## Short exercise
Print the records below exactly, from the line containing "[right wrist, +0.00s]" down to the line containing "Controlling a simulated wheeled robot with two", both lines included, and omit every picture.

-------

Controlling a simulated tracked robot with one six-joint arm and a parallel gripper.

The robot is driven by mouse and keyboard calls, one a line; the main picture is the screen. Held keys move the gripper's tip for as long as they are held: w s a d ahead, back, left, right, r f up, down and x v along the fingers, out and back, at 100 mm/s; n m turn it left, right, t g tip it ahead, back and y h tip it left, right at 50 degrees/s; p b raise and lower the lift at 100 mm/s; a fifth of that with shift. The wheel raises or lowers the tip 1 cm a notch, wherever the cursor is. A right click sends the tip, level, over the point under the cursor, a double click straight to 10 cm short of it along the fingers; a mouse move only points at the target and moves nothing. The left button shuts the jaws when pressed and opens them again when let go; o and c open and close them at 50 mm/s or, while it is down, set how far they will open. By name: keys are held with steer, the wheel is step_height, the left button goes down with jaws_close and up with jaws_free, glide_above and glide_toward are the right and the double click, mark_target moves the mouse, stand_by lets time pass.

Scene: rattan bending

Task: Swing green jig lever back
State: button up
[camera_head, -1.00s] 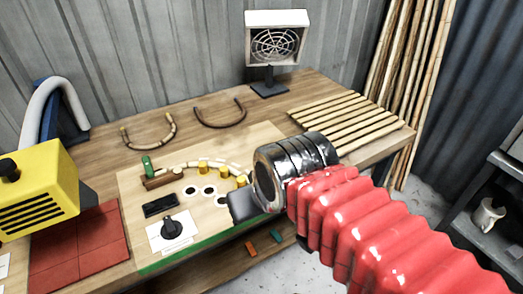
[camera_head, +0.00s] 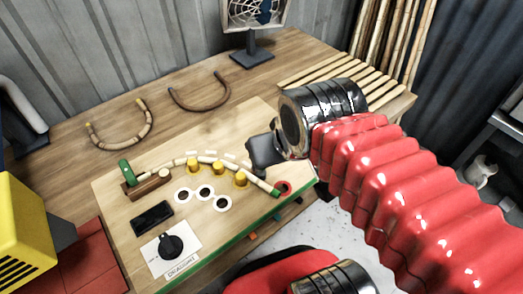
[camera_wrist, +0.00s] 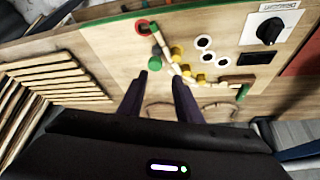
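The jig board (camera_head: 125,225) lies on the workbench. A pale segmented rattan strip (camera_head: 205,159) curves around the yellow pegs (camera_head: 217,168). A separate green upright piece (camera_head: 125,168) stands by a wooden block at the strip's left end. My gripper (camera_head: 262,150) is above the board's back right part, apart from the green end. Its two fingers (camera_wrist: 160,76) are spread with nothing between them.
White rings (camera_head: 204,192), a black block (camera_head: 152,218) and a dial (camera_head: 171,246) occupy the board's front. Two bent rattan pieces (camera_head: 200,103) lie behind. A slatted rack (camera_head: 330,85) and a fan (camera_head: 252,55) stand farther back. A yellow machine (camera_head: 22,232) is at left.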

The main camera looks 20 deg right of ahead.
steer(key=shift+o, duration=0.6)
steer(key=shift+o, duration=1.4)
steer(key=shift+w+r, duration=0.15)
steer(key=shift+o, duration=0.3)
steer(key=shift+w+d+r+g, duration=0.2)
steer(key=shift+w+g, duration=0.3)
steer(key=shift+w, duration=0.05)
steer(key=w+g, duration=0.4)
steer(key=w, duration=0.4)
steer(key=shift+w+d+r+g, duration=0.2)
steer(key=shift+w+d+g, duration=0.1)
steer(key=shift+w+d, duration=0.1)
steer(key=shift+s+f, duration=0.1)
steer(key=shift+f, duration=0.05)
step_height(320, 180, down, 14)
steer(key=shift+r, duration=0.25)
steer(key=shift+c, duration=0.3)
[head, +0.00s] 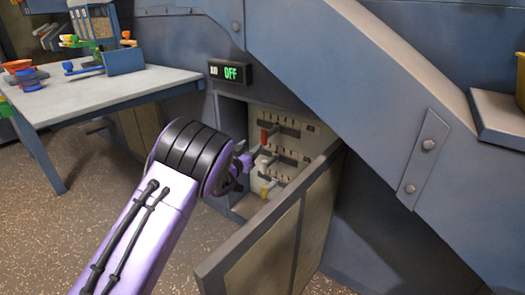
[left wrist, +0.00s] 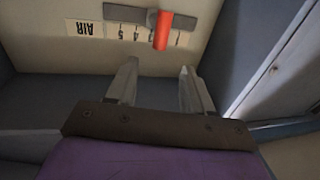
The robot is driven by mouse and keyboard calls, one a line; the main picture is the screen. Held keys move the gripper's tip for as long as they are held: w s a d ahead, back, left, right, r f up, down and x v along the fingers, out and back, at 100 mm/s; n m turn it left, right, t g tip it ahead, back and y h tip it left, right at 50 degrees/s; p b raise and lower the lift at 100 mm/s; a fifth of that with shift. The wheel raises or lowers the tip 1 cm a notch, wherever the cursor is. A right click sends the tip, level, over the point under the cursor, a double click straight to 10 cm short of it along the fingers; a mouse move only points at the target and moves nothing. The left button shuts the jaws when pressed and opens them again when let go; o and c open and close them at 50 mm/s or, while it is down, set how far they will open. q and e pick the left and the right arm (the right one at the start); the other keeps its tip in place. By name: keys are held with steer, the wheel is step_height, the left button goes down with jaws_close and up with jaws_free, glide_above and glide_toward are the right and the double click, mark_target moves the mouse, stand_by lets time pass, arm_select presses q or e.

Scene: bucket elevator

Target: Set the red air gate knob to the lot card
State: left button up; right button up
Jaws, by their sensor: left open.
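The red air gate knob (head: 264,137) is the top lever on the panel inside the open cabinet. In the left wrist view the red knob (left wrist: 162,30) stands in a dark slot (left wrist: 128,14) above a number strip marked AIR (left wrist: 84,28). It sits between the 3 and the 1, covering the mark there. My left gripper (left wrist: 160,88) is open and empty, its fingers pointing at the panel, apart from the knob and on the strip's side of it. In the head view my left gripper (head: 243,168) is partly hidden by its wrist. I cannot make out a lot card. My right gripper is not in view.
A white lever (head: 262,158) and a yellow lever (head: 267,187) sit below the red one. The open cabinet door (head: 275,245) stands close right of my left arm. A sign (head: 230,72) above reads OFF. A table (head: 95,90) with parts stands left.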

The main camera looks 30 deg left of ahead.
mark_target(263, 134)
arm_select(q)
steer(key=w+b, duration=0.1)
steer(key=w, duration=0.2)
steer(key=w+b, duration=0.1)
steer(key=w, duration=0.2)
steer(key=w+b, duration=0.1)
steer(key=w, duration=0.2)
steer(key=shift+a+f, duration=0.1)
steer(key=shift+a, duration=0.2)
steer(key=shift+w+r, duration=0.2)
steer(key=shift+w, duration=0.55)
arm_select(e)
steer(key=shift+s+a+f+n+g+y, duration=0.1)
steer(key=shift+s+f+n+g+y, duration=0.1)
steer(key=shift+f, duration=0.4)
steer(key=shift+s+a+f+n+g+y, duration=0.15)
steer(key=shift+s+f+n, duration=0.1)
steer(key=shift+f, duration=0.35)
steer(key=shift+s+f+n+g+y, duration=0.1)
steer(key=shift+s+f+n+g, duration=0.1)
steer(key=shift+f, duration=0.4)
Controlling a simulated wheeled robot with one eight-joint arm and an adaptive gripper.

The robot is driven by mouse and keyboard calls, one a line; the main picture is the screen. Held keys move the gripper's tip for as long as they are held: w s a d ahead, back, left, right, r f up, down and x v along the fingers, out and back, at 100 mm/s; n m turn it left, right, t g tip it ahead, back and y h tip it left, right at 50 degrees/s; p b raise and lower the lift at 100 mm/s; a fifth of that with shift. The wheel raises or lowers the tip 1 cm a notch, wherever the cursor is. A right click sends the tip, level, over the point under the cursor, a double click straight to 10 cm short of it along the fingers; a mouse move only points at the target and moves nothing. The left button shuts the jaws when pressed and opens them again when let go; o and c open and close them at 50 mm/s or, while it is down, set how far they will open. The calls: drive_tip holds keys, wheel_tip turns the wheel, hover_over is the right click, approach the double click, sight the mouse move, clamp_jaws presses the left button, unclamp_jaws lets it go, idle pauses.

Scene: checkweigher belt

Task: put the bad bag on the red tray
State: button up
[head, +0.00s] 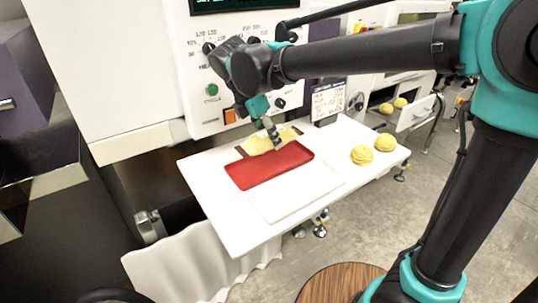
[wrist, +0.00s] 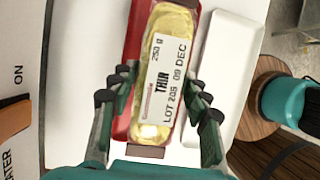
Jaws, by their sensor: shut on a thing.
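A yellow bag (wrist: 175,30) with a white label reading "250 g", "LOT 205 09 DEC" lies between the fingers of my gripper (wrist: 158,105) in the wrist view. In the head view the bag (head: 259,142) is at the back edge of the red tray (head: 269,166), with my gripper (head: 272,135) shut on it from above. The red tray also shows behind the bag in the wrist view (wrist: 122,122). I cannot tell whether the bag touches the tray. Part of the bag is hidden by my fingers.
A white tray (head: 297,192) lies in front of the red one on the white table (head: 226,222). Two yellow round bundles (head: 373,150) sit at the table's right. A small display (head: 328,102) stands at the back. A machine panel with buttons (head: 212,90) rises behind.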

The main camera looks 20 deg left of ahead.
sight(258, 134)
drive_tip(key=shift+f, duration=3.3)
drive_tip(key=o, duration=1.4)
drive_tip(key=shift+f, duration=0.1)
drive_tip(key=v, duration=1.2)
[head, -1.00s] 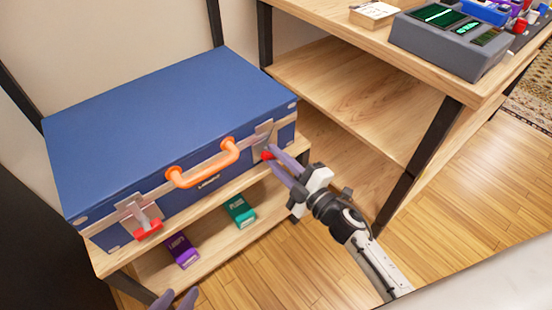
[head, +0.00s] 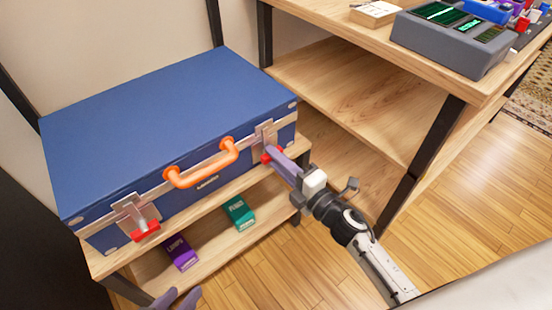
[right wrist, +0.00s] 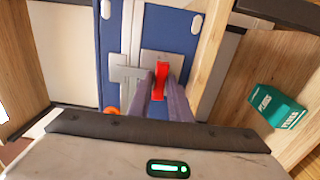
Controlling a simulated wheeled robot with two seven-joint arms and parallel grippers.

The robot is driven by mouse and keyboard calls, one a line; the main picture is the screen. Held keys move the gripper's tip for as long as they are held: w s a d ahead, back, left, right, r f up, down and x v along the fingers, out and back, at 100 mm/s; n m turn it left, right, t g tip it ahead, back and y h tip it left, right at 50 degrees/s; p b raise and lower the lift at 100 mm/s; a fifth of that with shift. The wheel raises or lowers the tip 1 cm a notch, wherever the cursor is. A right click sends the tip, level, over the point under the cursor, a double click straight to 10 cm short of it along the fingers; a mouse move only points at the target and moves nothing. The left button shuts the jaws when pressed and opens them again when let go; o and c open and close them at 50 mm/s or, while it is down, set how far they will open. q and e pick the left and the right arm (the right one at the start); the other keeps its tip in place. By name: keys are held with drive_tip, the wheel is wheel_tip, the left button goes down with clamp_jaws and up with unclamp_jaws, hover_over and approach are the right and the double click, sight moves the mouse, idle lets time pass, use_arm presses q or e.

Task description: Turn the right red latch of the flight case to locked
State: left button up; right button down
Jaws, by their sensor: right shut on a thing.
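The blue flight case (head: 165,115) lies closed on the shelf, with an orange handle (head: 200,170) on its front. Its right red latch (head: 265,158) is at the front right, below a metal plate. In the right wrist view the red latch (right wrist: 161,80) stands between the fingers of my right gripper (right wrist: 162,97), which is shut on it. My right gripper also shows in the head view (head: 273,157), fingers partly hiding the latch. The left red latch (head: 146,232) is at the front left. My left gripper (head: 176,293) is at the bottom edge, fingertips apart and empty.
A purple box (head: 180,253) and a teal box (head: 239,211) lie on the lower shelf (head: 207,249) under the case. A wooden desk (head: 330,22) with a grey device (head: 450,42) stands at right. Open floor lies in front.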

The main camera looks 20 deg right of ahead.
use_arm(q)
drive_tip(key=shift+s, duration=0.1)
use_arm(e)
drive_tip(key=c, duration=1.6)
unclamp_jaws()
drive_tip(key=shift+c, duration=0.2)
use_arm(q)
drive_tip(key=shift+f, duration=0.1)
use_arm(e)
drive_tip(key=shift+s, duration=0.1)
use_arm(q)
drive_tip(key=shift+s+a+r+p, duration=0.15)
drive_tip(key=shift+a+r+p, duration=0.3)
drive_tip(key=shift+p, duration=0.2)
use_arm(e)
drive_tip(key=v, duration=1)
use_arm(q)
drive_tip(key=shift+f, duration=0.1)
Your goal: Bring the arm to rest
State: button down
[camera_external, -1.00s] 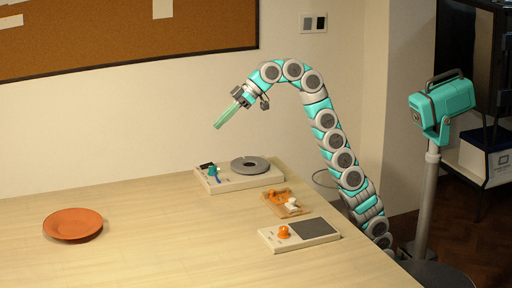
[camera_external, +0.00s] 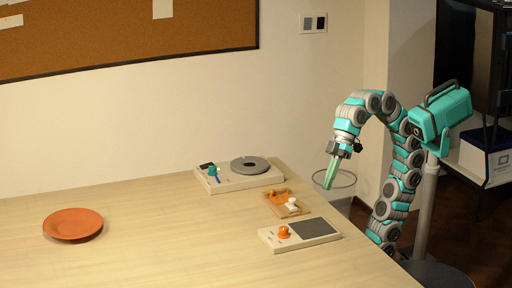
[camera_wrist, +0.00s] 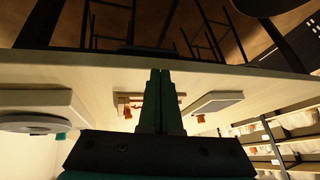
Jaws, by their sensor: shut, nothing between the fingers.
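My arm curves up from the right and bends over at the top. In the wrist view the two fingers (camera_wrist: 161,100) lie together with nothing between them. The fingers partly cover the small wooden tray there.
On the table stand a device with a round grey disc (camera_external: 250,165), a wooden tray (camera_external: 287,204) with orange and white pieces, a device with an orange knob (camera_external: 283,232), and an orange plate (camera_external: 73,223).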

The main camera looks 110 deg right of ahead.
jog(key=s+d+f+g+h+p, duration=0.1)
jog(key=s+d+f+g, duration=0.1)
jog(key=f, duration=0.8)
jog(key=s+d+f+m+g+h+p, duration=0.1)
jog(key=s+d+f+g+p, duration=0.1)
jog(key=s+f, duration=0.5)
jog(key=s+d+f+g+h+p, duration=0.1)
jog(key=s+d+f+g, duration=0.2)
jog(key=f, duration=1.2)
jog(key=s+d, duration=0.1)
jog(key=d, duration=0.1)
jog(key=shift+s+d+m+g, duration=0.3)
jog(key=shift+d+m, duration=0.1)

-------

## Response
[right wrist, +0.00s] 
Controlling a simulated wheeled robot with two seven-joint arms and parallel grippers.

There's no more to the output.